The material below contains a line with "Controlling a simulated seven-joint" and a line with "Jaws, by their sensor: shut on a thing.". Copy exactly those two lines and all lines between them.

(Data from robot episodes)
######
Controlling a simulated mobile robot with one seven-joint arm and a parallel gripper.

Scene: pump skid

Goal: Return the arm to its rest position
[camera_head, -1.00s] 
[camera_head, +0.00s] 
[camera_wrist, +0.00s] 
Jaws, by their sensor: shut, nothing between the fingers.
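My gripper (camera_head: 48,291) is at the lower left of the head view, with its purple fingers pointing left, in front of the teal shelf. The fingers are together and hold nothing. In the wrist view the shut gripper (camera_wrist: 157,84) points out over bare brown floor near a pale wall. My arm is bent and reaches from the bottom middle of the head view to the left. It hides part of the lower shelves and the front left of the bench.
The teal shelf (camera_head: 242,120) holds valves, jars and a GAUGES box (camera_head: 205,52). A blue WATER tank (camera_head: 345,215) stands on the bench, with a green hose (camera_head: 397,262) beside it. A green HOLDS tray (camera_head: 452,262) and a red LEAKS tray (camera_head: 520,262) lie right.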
######
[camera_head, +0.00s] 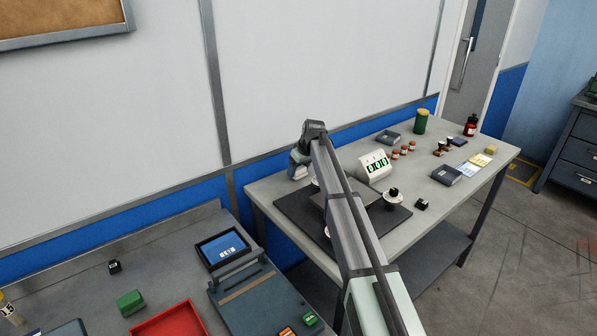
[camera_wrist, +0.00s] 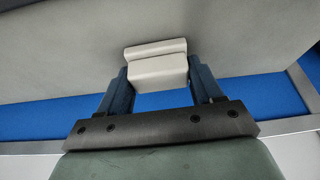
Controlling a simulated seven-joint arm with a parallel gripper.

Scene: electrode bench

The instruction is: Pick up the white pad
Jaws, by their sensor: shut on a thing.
######
## FULL SOLUTION
Controlling a simulated seven-joint arm with a parallel gripper.

Scene: electrode bench

The instruction is: Pick up the white pad
Jaws, by their sensor: shut on a thing.

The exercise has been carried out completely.